While he booked through for his hotels and flights, he bemoans that he “could have got a better deal by booking directly through airline websites or that of hotels.” And what about local sight-seeing? While most of the hotels have tie-ups with tour operators, he found it convenient to book taxis through Uber in Dubai and directly go to the destination.

Value for money

Miles away in Western India, Jignesh Shah (name changed on request) is excited about his forthcoming Europe trip. One of the popular travel agencies has arranged for a group tour that will take 40 people (including an Indian chef) to six destinations in a span of 10 days. “It’s good value for money,” he says.

Over the next 10 days, the travel representative will wield a colourful banner — leading the herd. “I don’t have the time to do all the planning and moreover it’s a foreign place. It is best left to experts,” says Shah. He is okay with a fixed tour — as long as it is well-organised. Moreover, he feels it is safer to travel in groups, especially in foreign locations.

All is well

Group tours, as they are usually called, involve 20-40 people travelling in unison. Their travel plans are standardised as regards the places to be covered and duration of stay.
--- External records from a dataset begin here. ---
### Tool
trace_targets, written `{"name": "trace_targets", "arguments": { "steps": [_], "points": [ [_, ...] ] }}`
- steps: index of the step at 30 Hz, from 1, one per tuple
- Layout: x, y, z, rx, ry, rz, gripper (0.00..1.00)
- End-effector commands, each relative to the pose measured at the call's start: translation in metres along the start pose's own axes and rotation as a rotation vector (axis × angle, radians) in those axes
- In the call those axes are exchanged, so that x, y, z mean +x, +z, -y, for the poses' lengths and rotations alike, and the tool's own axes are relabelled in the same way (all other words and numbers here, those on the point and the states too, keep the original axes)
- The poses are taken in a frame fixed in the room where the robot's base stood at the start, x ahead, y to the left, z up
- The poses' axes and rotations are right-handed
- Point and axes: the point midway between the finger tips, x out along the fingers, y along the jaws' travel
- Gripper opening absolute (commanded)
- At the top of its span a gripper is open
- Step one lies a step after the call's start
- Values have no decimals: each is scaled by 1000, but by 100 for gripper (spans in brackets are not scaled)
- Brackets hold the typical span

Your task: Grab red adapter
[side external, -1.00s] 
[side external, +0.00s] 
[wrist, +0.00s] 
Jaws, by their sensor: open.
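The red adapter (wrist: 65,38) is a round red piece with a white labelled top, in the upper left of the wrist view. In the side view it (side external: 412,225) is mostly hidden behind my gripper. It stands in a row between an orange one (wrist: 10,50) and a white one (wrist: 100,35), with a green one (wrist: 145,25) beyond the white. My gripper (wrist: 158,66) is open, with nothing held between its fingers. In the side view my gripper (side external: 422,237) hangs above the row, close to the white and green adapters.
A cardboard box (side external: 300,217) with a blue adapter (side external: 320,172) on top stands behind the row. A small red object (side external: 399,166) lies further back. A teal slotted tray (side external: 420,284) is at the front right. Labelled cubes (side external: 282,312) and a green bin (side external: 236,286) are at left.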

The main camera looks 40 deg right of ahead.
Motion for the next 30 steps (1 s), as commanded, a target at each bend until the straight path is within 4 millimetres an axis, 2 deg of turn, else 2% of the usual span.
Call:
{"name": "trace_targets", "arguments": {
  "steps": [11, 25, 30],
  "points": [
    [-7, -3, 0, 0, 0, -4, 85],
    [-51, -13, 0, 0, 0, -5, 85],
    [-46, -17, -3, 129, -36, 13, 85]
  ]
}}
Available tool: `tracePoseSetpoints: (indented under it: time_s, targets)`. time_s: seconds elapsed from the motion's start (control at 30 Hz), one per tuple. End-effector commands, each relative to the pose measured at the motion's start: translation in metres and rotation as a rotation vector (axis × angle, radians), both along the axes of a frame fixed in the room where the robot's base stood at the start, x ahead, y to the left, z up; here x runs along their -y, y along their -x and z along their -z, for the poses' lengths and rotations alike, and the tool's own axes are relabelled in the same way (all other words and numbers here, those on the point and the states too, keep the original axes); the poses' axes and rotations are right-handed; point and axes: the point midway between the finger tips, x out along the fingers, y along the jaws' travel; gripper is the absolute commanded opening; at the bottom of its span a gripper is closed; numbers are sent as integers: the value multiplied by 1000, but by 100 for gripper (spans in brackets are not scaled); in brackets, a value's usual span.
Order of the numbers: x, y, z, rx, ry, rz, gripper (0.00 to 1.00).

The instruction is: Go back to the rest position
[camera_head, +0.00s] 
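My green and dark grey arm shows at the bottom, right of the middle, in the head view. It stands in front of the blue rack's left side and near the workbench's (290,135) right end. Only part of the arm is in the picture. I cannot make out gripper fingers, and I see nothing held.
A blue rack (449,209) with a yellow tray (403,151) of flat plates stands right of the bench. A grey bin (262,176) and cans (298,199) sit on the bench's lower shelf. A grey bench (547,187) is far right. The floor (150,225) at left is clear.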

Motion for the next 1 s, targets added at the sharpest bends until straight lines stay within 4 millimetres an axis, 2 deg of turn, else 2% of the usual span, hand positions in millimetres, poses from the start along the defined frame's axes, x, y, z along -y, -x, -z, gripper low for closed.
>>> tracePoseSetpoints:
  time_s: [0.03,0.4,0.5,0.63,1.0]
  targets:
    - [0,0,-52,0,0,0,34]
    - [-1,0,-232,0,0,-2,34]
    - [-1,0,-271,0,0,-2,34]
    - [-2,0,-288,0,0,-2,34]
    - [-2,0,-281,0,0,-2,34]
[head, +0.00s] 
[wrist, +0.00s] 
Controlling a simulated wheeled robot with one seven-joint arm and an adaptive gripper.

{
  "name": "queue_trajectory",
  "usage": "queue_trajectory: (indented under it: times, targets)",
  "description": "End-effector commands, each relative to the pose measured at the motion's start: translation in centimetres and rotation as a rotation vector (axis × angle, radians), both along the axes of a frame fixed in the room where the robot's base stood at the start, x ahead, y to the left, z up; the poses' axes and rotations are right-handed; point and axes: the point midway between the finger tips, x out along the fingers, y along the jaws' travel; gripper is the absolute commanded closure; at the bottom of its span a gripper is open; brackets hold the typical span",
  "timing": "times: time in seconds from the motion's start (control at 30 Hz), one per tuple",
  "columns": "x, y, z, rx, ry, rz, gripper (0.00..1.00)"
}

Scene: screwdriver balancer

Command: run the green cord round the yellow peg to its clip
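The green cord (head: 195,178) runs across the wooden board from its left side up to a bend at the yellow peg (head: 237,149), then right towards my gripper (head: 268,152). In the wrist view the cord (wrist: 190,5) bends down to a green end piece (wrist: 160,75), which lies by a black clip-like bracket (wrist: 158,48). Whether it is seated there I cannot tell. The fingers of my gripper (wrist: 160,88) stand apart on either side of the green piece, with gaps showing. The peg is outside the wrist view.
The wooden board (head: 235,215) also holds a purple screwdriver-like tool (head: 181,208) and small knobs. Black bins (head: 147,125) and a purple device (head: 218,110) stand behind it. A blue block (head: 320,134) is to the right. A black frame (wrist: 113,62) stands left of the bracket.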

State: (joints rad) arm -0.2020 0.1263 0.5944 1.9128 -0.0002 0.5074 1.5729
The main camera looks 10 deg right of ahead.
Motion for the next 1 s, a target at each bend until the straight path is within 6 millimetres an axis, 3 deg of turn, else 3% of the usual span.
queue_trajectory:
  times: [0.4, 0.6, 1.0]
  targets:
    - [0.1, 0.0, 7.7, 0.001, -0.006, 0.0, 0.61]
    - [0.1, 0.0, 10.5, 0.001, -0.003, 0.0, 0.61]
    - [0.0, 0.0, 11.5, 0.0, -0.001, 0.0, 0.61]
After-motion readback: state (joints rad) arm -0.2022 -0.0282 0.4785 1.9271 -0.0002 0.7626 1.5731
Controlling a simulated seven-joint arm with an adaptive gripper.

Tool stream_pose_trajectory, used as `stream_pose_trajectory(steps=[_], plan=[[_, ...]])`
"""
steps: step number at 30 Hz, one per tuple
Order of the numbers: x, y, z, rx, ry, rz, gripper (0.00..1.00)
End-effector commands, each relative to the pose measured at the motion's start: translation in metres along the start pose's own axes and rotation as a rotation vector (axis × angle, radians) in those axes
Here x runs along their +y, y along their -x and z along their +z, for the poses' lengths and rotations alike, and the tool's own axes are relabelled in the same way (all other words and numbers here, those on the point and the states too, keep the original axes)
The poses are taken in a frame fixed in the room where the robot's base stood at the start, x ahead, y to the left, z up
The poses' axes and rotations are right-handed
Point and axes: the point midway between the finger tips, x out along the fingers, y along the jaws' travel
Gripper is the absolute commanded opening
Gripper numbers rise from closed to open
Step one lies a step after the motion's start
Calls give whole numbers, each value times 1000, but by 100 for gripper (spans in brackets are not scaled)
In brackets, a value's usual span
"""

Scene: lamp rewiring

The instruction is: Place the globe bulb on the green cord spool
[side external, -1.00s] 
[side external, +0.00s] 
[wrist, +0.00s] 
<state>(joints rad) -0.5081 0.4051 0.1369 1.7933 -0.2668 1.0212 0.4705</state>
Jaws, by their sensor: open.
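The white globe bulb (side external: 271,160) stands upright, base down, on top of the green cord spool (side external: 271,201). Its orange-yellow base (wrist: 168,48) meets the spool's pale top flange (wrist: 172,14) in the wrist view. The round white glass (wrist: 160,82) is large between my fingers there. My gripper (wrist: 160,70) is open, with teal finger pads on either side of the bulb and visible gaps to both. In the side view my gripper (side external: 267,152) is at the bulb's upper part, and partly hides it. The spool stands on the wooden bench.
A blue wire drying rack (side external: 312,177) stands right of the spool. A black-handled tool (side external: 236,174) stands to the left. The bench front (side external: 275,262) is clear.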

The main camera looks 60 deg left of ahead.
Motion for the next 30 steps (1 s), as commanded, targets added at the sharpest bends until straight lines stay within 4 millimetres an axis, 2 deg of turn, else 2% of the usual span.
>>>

And most of the time, a big bus is hired for the entire group (thereby saving on travel costs).

“We were touring Europe for more than a week and our guide planned it in such a way that we didn’t have to pay for toilets.” (In Europe, one could be charged up to £1 for using the toilet.

Gitesh Shankar (name changed on request) chooses between private and group tours based on the destination. For instance, he prefers a group tour to unknown foreign destinations (Europe) but not Singapore, which he knows like the back of his hand. In a few days he is headed for Singapore and he is not going for a group tour. “I am going with my children and 70-year-old mother-in-law. I need flexibility,” he says.

“Group tours usually cut corners by taking connecting flights or asking us to board flights at odd hours. Moreover, they usually offer seats in low-cost airlines,” he points out. He prefers a direct flight and a full-blown airline service including in-flight food and entertainment, given that his family will be spending a good four-five hours in the flight. With Universal Studios being his main target, he directly booked a hotel near that place.

Airbnb wave

Katherine Suresh, an Indian management student, who is currently in Marseille, France, for a month-long management exchange program, is stretching her stay by another two weeks.

She, along with four friends, plans to make the most of the time in Europe. “There are no lectures over the weekend. Last week, we went to Barcelona and in May we plan to go to Naples and Venice.”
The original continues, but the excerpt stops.